#### Goal of the exercise
In the listing below, find the line holding "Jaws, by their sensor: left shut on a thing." and the line holding "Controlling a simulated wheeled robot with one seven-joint". Write out those two lines and all lines between, exactly, and nothing more.

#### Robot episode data
_ _ _ _ _

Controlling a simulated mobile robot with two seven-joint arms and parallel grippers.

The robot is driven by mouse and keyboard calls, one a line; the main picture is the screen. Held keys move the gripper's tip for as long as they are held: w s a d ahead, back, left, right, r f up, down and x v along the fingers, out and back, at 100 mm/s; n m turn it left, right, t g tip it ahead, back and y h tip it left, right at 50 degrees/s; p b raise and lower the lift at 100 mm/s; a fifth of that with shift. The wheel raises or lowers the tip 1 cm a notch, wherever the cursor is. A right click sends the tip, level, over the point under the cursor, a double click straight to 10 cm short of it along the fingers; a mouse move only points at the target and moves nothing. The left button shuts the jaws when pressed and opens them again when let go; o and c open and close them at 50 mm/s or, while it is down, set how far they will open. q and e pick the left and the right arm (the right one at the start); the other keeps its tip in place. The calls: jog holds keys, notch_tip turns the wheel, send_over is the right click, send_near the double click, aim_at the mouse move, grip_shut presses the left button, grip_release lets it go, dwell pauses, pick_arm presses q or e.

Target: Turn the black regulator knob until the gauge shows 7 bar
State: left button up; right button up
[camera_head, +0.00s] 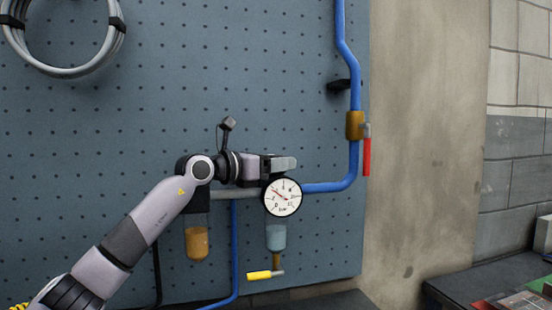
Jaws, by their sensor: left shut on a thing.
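The round white gauge (282,198) with a black rim faces me on the pegboard, low in the middle of the head view. Its needle looks to point to the upper left; the numbers are too small to read surely. My left gripper (283,164) is just above the gauge, at the top of the regulator, shut on the black regulator knob. The fingers hide nearly all of the knob. My left arm reaches in from the lower left. My right gripper is out of view.
A blue pipe (328,187) runs right from the regulator and up past a brass valve with a red lever (367,156). An amber bowl (197,243) hangs left, a clear bowl (276,237) below the gauge, with a yellow-handled valve (259,275) under it.

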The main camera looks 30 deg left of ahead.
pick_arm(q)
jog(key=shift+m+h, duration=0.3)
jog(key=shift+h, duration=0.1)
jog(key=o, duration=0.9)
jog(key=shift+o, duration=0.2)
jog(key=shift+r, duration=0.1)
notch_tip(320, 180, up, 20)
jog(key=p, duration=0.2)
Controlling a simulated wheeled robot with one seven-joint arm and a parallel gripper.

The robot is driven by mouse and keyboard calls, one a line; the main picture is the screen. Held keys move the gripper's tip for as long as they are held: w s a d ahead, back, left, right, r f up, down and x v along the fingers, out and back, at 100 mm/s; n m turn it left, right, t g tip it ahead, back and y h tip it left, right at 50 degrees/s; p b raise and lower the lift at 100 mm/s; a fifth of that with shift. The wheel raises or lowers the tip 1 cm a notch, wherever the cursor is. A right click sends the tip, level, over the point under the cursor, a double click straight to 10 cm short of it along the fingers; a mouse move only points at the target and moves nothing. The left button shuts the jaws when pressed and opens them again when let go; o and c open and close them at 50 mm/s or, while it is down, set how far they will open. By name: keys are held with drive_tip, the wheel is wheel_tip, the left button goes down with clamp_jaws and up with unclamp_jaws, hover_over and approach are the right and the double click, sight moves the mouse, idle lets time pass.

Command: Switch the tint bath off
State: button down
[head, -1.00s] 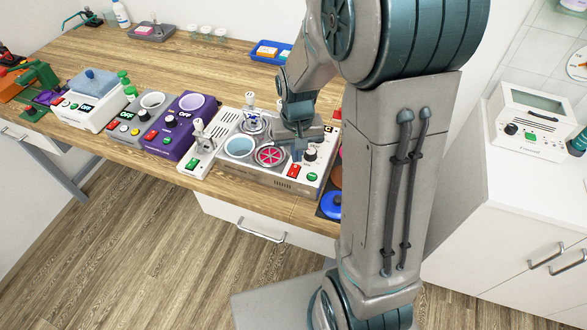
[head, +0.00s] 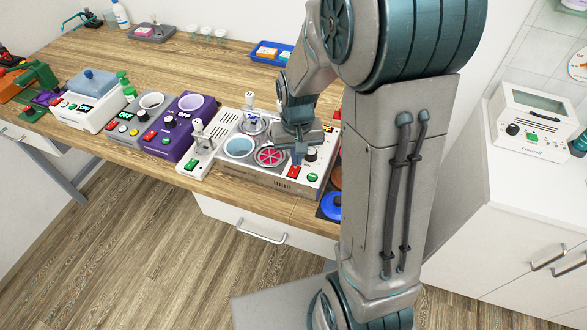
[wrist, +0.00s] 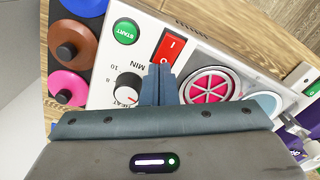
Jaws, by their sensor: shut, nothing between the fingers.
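The tint bath (head: 250,177) is a white unit with a steel top, a blue bath (head: 239,147) and a pink, spoked round one (head: 270,156). Its panel has a red rocker switch (wrist: 169,49) marked I and O, a green START button (wrist: 126,31) and a heat knob (wrist: 127,86). In the head view the red switch (head: 293,172) shows just below my gripper (head: 298,158). In the wrist view my gripper (wrist: 160,72) is shut and empty, its fingertips at the edge of the switch. I cannot tell whether they touch it or which side is pressed.
A purple unit (head: 177,146) and a grey unit (head: 128,125), both with OFF displays, stand to the left. Left of them is a white unit (head: 77,112). Colored round pieces with dark knobs, one brown (wrist: 73,43), lie beside the panel. The bench behind is mostly clear.

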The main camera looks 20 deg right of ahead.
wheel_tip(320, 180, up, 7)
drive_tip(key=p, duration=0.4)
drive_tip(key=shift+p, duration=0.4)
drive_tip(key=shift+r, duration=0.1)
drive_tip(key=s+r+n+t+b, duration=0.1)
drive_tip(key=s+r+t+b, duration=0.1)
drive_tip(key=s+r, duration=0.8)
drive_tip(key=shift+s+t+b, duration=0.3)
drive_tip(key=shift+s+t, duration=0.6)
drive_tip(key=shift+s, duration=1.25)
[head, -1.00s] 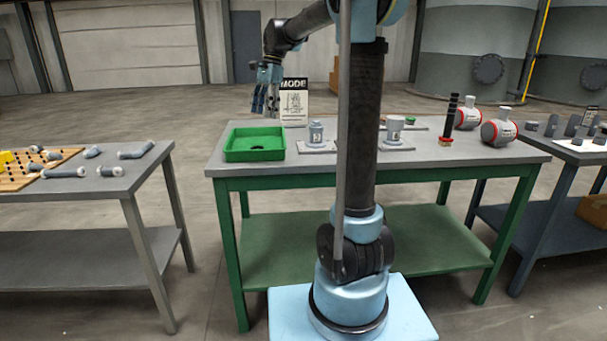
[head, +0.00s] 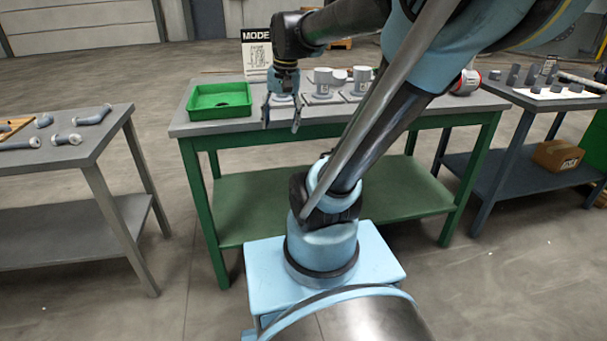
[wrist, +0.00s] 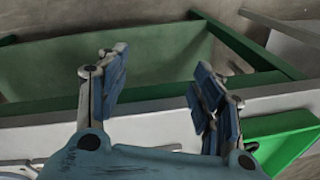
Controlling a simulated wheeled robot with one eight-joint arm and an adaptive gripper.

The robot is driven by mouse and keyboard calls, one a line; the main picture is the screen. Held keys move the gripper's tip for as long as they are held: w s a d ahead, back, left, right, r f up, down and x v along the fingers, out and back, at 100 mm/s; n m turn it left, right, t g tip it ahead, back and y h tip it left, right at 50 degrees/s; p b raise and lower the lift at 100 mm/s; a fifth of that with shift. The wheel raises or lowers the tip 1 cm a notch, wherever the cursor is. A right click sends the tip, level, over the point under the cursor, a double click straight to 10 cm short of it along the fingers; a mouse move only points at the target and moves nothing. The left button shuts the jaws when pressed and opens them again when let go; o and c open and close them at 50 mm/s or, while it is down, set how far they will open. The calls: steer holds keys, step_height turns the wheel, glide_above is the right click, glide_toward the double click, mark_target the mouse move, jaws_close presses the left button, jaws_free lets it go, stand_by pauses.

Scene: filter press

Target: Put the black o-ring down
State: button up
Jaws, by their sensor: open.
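My gripper (head: 281,124) is open and points down at the front edge of the green workbench, to the right of the green tray. In the wrist view my gripper (wrist: 160,68) shows its two fingers spread wide with nothing between them. The green tray (head: 219,112) sits on the left end of the bench. A small dark patch lies on its floor; I cannot tell if it is the black o-ring.
Grey fittings on plates (head: 323,84) stand on the workbench (head: 215,126) behind and right of my gripper. A sign (head: 256,52) stands at the back. A grey table (head: 88,145) is at the left, and a dark table with parts (head: 510,100) at the right.

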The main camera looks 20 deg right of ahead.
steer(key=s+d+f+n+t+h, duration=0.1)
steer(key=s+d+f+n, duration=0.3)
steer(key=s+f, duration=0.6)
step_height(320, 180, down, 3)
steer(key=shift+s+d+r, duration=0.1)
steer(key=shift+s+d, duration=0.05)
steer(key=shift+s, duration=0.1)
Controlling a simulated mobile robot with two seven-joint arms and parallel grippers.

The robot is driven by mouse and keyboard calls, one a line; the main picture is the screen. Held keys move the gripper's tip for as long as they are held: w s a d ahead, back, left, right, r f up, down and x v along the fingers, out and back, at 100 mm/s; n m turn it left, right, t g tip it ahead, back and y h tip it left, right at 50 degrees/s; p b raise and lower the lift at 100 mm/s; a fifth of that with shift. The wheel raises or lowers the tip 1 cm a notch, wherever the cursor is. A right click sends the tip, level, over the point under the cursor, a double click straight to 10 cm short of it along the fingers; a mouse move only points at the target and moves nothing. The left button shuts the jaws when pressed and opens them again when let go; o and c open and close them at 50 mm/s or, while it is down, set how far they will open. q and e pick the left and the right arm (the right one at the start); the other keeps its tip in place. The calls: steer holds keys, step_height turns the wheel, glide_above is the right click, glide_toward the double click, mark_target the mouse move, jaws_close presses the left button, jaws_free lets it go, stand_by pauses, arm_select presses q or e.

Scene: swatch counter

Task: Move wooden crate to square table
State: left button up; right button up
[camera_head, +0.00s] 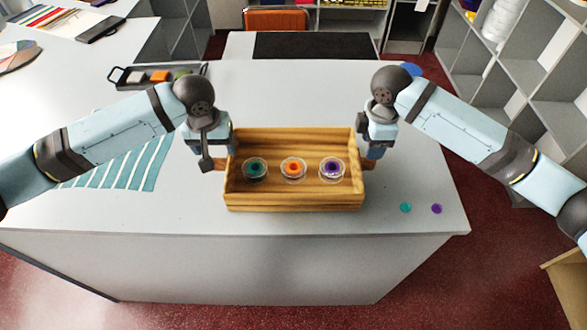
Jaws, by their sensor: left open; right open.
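The wooden crate (294,202) sits on the white counter near its front edge. It holds three small round glass dishes: one with teal (255,169), one with orange (293,169) and one with purple (332,169). My left gripper (217,164) is open at the crate's left end. My right gripper (370,162) is open at the crate's right end. The fingertips are partly hidden, and I cannot tell whether they touch the crate. I cannot tell which surface is the square table.
The counter (330,223) has a teal disc (405,207) and a purple disc (436,208) right of the crate. Striped cloth (130,168) lies left, and a dark tray (125,77) stands behind. Grey shelves (500,75) stand at right.

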_ _ _ _ _

#### Output of the exercise
Jaws, by their sensor: left shut on a thing.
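The round white gauge (282,198) with a black rim faces me on the pegboard, low in the middle of the head view. Its needle looks to point to the upper left; the numbers are too small to read surely. My left gripper (283,164) is just above the gauge, at the top of the regulator, shut on the black regulator knob. The fingers hide nearly all of the knob. My left arm reaches in from the lower left. My right gripper is out of view.
A blue pipe (328,187) runs right from the regulator and up past a brass valve with a red lever (367,156). An amber bowl (197,243) hangs left, a clear bowl (276,237) below the gauge, with a yellow-handled valve (259,275) under it.

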The main camera looks 30 deg left of ahead.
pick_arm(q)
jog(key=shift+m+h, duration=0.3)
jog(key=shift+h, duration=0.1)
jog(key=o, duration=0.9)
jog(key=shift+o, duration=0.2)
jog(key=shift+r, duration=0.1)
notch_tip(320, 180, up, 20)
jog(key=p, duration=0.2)
Controlling a simulated wheeled robot with one seven-joint arm and a parallel gripper.

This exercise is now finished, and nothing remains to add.